The original statement had referenced the murder of George Floyd by Minneapolis police officer Derek Chauvin, the recent conflict between Israel and Hamas, attacks on Asian Americans and “targeted oppression and other assaults against Hindus and Muslims.”

“This recent resurgence of anti-Semitism demands that we again call out and denounce acts of hate and prejudice against members of the Jewish community and any other targeted and oppressed groups on our campus and in our community,” Molloy and Conway wrote.

“Although we face many challenges and may have differing perspectives,” the statement concluded, “we must condemn acts of violence and all forms of bigotry.”
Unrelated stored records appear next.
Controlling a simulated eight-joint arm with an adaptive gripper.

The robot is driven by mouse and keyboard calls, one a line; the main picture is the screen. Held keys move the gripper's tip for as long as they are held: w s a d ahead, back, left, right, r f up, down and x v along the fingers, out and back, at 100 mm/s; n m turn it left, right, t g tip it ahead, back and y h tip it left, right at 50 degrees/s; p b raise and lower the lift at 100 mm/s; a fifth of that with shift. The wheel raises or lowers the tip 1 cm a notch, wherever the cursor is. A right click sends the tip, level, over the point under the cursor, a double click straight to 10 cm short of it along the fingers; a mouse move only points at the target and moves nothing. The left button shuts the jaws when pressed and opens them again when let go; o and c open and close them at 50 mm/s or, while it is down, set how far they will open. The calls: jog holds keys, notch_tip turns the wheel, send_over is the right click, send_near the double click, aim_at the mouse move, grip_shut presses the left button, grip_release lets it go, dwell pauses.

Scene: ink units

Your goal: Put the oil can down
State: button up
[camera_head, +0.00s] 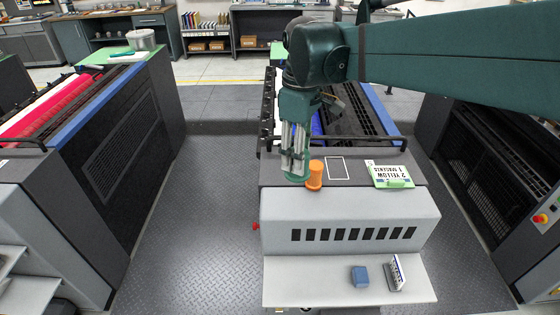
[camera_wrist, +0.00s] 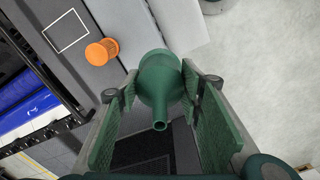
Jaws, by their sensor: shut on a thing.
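The oil can is dark green with a round body and a short spout. In the wrist view the oil can (camera_wrist: 158,72) sits between the two green finger pads of my gripper (camera_wrist: 161,85), its spout toward the camera. My gripper is shut on it. In the head view my gripper (camera_head: 294,160) points down at the left edge of the grey machine top (camera_head: 275,172), with a little of the oil can (camera_head: 297,179) showing below the fingers. I cannot tell whether the can touches the surface. A white outlined rectangle (camera_head: 338,168) is marked on the top, to the right, and is empty.
An orange lidded pot (camera_head: 315,175) stands between the gripper and the outline, close to the can. A blue block (camera_head: 360,276) and a small striped item (camera_head: 396,272) are on the lower shelf.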

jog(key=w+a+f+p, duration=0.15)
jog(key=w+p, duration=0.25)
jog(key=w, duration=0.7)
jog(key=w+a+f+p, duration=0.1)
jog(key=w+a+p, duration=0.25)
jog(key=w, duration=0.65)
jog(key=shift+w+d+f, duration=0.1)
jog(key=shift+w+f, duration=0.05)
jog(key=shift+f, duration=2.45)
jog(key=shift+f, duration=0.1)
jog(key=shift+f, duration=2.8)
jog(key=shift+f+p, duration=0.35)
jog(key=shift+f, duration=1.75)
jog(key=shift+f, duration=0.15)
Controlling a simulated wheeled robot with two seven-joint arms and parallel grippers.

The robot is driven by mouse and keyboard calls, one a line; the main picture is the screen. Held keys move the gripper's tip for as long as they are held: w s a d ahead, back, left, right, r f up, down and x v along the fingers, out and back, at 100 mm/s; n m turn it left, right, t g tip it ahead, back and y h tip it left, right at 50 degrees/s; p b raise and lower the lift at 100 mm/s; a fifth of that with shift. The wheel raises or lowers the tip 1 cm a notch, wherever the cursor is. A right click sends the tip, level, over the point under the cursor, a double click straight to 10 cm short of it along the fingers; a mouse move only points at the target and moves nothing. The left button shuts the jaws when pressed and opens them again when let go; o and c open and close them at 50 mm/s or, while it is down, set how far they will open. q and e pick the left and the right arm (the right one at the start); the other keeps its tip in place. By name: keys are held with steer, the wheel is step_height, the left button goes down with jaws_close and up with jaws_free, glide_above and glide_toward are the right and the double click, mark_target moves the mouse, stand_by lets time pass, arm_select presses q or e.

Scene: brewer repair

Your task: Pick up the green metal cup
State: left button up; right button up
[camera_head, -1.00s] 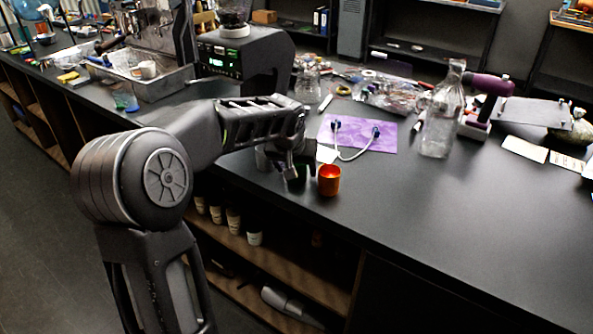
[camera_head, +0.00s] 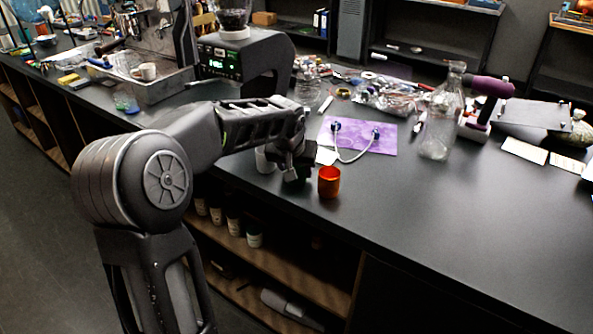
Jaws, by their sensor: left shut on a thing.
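My left gripper (camera_head: 296,173) is low over the counter near its front edge, just left of an orange metal cup (camera_head: 329,182). It is shut on a small dark green thing, which looks like the green metal cup (camera_head: 304,174). The fingers and wrist hide most of that cup, and I cannot tell whether it touches the counter. The orange cup stands upright. My right gripper is not in view.
A pale cup (camera_head: 264,160) stands partly hidden behind my left wrist. A purple mat (camera_head: 378,138) with a white tube lies behind the cups. A glass bottle (camera_head: 438,125) stands to the right. The black counter (camera_head: 450,220) is clear at the front right.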

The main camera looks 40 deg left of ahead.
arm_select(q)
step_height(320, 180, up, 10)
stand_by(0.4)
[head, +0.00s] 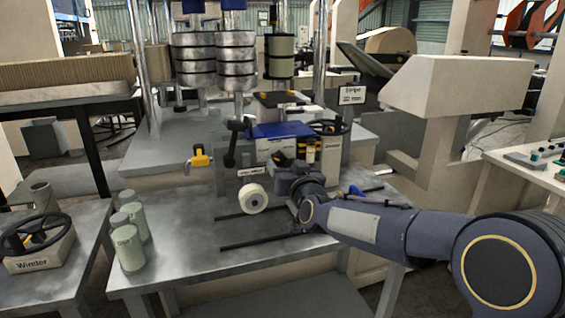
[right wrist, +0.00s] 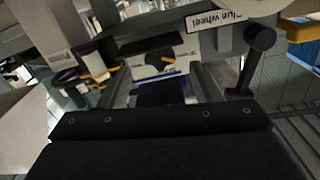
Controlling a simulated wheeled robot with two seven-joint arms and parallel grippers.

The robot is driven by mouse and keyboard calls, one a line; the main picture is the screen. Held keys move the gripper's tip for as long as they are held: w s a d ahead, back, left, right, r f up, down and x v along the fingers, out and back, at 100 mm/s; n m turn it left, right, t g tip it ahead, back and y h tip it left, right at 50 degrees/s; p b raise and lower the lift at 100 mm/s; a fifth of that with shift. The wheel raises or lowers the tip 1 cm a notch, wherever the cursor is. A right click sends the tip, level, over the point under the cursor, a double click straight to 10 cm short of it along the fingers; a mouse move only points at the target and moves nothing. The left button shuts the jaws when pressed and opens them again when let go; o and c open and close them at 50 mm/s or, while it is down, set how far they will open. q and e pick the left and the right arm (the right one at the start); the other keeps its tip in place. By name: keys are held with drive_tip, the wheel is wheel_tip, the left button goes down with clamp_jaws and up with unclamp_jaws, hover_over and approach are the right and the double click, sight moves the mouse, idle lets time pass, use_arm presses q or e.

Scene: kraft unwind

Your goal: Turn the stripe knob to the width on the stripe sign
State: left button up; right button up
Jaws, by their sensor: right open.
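The stripe sign (head: 352,95) stands on a post at the back right of the machine and reads "Stripe 20 mm". My right gripper (head: 284,167) is open and empty, in front of the machine's white-and-blue front. In the right wrist view a white box (right wrist: 180,65) with a small yellow pointer (right wrist: 168,60) and a blue lower edge lies ahead, apart from my gripper. This may be the stripe knob's panel; its small lettering is too blurred to read. In the head view my gripper and wrist hide part of this front. My left gripper is not in view.
A cream roller (head: 253,198) sits left of my right gripper. A "Glue wheel" label (right wrist: 212,20) and a dark lever (right wrist: 252,60) are close at upper right. A black handwheel (head: 328,127) is behind. Grey-green canisters (head: 128,247) and a "Winder" wheel (head: 34,234) stand left.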

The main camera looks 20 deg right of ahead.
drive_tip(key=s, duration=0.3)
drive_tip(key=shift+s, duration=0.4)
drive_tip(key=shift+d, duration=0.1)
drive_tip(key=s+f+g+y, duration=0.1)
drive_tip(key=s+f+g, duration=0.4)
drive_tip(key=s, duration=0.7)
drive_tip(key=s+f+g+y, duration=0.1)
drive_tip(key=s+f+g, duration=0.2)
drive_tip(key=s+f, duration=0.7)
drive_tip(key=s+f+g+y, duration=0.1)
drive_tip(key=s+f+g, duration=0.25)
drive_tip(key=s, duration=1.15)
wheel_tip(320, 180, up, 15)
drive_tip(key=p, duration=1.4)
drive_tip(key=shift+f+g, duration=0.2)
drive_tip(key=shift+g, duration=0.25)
Jewish and pro-Israel commentators blasted the university over the second statement, with Washington Examiner executive editor Seth Mandel calling it “infuriating beyond belief.”

“[Rutgers] has done plenty to make alumni like myself cringe over the years,” Mandel tweeted, “but this bald erasure of the humanity of the Jewish people will forever stain Molloy, the university and all of us with any association with the school.”

“Important to understand what’s going on here,” Democratic Alliance Initiative executive director Noah Pollak chimed in. “Progressives don’t actually believe anti-[S]emitism is real. Jews are wealthy & successful and therefore cannot be victims of bigotry. Oppressors cannot be oppressed. Remember their formula: racism = prejudice + power.”

The Dispatch senior editor David French knocked the original university message as “an anodyne ‘all lives matter’ statement … Yet even that was unacceptable? Pathetic.”

“Under pressure, the Rutgers chancellor *apologized* for condemning the surge of anti-Semitic violence,” Sen. Tom Cotton (R-Ark.) noted on Twitter. “How can someone this weak lead a university?”

A Rutgers spokesman told The Post on Friday that the university “has no further comment at this time.”

Representatives of Rutgers Hillel or Rutgers Chabad did not immediately respond to requests for comment Friday night.